Se perceber de maneira emocional e psicológica como um ser imortal, e não tão somente um punhado de ossos e cartilagens, sacolejando cada dia ao sabor da oxitocina e das proteínas.
Constatar que a vida não se resume tão só na dispensa cheia, na conta bancária polpuda e nos penduricalhos eletrônicos dos tempos modernos. É preciso sair da redoma e criar pontes com o outro, o amparando em suas necessidades humanas.
Nossa Gaia azul carrega hoje oito bilhões de vidas no corpo, e cada um tem seus mistérios, seus sonhos e sua história.
Risos e lágrimas nos acompanham a cada dia.
Pesadelos e fantasias compõem o mosaico de nossas atribuladas existências. E nossa passagem por aqui é muito breve. Não permitamos que seja sem sentido.
Busquemos Jesus nas horas de testemunhos. Atendamos o outro em Seu nome. Mesmo sob invencível cansaço, ofertemos uma palavra de consolo.

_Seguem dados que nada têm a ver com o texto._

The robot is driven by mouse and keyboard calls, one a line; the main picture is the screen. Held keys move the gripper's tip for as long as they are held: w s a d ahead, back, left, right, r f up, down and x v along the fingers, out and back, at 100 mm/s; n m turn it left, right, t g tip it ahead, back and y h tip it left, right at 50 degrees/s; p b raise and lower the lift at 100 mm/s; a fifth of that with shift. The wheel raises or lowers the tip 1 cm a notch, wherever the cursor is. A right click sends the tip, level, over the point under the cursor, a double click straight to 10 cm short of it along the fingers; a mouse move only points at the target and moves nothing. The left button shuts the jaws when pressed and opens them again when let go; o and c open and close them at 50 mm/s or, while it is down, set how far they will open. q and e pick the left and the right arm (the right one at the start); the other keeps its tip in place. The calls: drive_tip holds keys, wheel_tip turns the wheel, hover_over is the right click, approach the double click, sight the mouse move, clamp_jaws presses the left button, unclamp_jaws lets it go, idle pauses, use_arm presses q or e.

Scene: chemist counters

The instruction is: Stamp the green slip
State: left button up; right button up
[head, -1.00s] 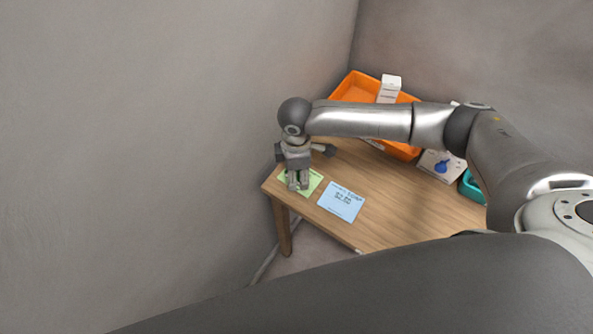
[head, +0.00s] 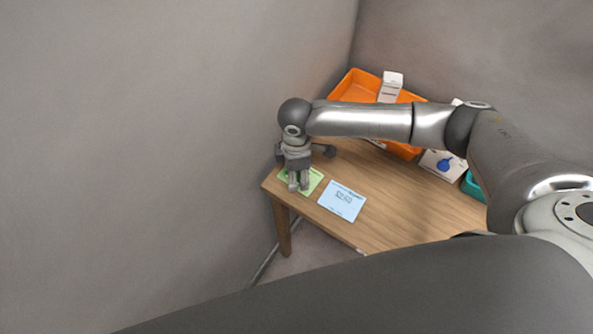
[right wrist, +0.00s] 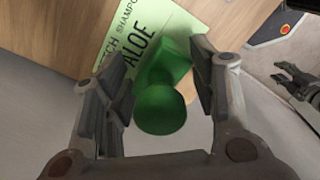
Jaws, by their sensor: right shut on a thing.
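The green slip (head: 315,180) lies at the left corner of the wooden table. In the head view the stamp is hidden by the fingers. Another gripper, my left (right wrist: 298,82), shows at the right wrist view's edge; its opening is unclear.
A blue slip (head: 342,201) lies just right of the green one. An orange tray (head: 352,88) holding a white box (head: 390,86) stands at the back. A white card with a blue mark (head: 443,164) and a teal container (head: 474,187) are at the right. A wall rises close at left.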

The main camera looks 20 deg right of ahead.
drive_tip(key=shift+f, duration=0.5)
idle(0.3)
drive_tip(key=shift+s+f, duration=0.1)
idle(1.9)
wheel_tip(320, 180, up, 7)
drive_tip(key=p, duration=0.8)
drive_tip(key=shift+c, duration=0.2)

Encontrando um perdido, o retiremos da incerteza.
A um tombado, estendamos a mão.
Ante a massa de aflitos e desenganados, recordemos D'Ele ao pé das multidões. De dois peixes e três pães, fez repasto para cinco mil.
Na impossibilidade de O imitar, multiplica tuas preces e amplifica teu silêncio em meio à algazarra. Sê na noite escura uma lamparina modesta, sustentando um fio de luz até que o novo dia inunde de claridade solar a rota da humanidade inteira.
Nunca te faltará o combustível divino.